* **Problem statement**:
Output exactly, and only, the lines from the line containing "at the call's" through the line containing "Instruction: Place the", both included.

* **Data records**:
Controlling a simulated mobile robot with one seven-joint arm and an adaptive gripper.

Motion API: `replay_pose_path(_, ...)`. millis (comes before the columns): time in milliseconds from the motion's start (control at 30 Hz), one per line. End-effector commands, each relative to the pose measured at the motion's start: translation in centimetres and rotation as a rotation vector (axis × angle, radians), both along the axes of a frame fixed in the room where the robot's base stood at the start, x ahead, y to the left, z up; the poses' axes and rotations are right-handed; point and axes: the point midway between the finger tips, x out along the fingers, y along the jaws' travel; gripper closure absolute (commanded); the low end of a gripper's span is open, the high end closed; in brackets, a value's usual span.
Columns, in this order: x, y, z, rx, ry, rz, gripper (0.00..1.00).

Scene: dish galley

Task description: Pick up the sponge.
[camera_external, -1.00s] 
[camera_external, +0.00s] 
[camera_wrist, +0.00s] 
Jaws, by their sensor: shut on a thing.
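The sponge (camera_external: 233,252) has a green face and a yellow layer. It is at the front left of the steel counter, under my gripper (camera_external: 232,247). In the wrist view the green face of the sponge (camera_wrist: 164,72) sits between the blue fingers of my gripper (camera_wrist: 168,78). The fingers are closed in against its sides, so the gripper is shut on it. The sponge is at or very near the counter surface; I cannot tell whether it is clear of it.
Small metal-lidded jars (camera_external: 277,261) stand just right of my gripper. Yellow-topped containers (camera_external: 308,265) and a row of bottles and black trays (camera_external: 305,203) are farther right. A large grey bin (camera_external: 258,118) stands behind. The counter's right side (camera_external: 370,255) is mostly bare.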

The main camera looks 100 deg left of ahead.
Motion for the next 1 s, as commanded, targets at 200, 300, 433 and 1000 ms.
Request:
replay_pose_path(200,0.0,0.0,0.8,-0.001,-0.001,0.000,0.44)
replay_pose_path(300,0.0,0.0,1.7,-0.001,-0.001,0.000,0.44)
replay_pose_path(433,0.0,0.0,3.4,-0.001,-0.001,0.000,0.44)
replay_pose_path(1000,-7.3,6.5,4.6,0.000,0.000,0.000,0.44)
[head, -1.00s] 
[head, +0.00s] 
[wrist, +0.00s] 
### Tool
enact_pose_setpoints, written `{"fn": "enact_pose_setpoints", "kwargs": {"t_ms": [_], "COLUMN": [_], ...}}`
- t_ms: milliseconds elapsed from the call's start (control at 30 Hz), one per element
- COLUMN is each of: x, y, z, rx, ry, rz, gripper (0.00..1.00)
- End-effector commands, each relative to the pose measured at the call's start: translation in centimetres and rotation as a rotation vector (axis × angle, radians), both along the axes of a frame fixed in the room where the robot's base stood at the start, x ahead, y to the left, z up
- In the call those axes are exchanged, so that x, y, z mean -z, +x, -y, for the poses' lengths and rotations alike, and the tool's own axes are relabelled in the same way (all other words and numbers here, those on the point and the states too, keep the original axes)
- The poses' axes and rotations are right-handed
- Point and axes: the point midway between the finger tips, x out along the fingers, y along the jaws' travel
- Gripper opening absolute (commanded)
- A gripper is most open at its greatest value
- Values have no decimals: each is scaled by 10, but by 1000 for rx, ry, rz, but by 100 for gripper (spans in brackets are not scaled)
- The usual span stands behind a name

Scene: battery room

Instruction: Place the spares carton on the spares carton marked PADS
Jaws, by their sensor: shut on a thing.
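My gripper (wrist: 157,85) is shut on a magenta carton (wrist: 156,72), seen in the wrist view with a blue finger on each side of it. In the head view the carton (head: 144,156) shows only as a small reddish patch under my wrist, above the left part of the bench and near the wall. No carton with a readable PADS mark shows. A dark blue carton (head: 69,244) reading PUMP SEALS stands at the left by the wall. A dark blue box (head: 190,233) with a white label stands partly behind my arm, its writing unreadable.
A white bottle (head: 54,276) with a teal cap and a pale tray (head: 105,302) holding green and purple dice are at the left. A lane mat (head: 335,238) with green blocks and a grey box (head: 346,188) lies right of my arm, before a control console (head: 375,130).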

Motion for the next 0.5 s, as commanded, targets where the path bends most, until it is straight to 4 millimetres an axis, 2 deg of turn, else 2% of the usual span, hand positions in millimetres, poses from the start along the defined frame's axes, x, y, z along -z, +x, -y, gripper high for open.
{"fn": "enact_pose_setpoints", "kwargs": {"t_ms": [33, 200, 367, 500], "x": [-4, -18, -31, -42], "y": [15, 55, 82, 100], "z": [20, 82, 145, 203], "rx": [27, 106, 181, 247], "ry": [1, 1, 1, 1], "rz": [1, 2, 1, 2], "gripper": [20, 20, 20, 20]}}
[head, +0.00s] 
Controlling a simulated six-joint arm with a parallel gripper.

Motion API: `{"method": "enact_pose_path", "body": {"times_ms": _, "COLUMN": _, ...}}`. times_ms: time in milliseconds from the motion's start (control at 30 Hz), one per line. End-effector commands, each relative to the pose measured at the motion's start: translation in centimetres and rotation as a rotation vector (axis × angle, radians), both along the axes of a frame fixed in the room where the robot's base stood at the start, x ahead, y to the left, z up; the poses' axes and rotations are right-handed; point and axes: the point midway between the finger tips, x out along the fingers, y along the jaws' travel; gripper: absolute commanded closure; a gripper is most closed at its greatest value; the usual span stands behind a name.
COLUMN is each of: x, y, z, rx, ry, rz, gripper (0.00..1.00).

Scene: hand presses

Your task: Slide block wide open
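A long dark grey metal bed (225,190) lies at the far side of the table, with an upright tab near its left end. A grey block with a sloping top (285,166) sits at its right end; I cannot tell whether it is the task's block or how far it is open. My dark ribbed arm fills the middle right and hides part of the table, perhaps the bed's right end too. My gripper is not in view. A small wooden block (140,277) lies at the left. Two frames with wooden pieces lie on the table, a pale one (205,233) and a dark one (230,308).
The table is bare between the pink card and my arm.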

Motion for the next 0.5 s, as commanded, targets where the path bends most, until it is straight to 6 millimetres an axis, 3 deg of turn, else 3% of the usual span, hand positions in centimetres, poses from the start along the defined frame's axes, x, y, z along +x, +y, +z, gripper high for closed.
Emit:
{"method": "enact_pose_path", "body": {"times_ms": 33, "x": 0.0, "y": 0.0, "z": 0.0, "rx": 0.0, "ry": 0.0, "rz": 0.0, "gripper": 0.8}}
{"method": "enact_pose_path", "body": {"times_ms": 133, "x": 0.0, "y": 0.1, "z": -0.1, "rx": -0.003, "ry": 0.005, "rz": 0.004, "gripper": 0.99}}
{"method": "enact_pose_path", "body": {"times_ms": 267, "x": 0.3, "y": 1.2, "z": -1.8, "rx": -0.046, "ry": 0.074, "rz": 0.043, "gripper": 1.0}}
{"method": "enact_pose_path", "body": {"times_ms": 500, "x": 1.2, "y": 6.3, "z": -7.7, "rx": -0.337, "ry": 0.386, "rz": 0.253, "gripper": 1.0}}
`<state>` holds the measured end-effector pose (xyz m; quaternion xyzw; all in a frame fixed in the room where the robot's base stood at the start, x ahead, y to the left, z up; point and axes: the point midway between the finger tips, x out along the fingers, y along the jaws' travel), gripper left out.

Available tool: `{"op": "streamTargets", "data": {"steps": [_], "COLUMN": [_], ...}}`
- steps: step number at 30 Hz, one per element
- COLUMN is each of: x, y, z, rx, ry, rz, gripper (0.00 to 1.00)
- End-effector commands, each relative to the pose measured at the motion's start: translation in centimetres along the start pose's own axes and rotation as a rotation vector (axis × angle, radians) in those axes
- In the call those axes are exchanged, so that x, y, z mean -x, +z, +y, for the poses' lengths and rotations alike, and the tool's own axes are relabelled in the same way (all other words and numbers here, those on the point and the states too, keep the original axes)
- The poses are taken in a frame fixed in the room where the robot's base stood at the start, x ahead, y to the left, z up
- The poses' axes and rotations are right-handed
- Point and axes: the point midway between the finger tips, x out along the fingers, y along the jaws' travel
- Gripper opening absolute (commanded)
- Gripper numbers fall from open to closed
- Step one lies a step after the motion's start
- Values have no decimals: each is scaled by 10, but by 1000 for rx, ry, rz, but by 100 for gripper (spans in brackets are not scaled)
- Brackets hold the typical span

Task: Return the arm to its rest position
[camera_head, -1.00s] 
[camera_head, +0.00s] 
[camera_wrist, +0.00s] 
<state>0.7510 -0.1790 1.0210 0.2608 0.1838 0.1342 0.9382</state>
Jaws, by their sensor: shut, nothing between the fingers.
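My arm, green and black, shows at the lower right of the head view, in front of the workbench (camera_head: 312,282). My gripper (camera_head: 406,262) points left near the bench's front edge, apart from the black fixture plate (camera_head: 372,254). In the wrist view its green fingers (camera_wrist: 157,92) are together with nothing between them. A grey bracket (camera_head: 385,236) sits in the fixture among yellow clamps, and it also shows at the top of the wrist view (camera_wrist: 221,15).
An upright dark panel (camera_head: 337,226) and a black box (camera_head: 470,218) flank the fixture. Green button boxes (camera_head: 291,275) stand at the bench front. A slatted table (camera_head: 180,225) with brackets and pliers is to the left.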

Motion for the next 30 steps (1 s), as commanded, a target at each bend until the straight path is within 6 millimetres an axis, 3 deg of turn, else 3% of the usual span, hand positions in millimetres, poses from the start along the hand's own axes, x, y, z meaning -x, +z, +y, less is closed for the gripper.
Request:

* **Task response**:
- End-effector commands, each relative to the pose measured at the call's start: translation in centimetres and rotation as a rotation vector (axis × angle, radians), both along the axes of a frame fixed in the room where the robot's base stood at the start, x ahead, y to the left, z up
- In the call those axes are exchanged, so that x, y, z mean -z, +x, -y, for the poses' lengths and rotations alike, and the tool's own axes are relabelled in the same way (all other words and numbers here, those on the point and the states too, keep the original axes)
- The poses' axes and rotations are right-handed
- Point and axes: the point midway between the finger tips, x out along the fingers, y along the jaws' travel
- Gripper opening absolute (commanded)
- A gripper is most open at its greatest value
- Values have no decimals: each is scaled by 10, but by 1000 for rx, ry, rz, but by 100 for gripper (spans in brackets are not scaled)
- The usual span stands behind a name

Scene: battery room

Instruction: Place the spares carton on the spares carton marked PADS

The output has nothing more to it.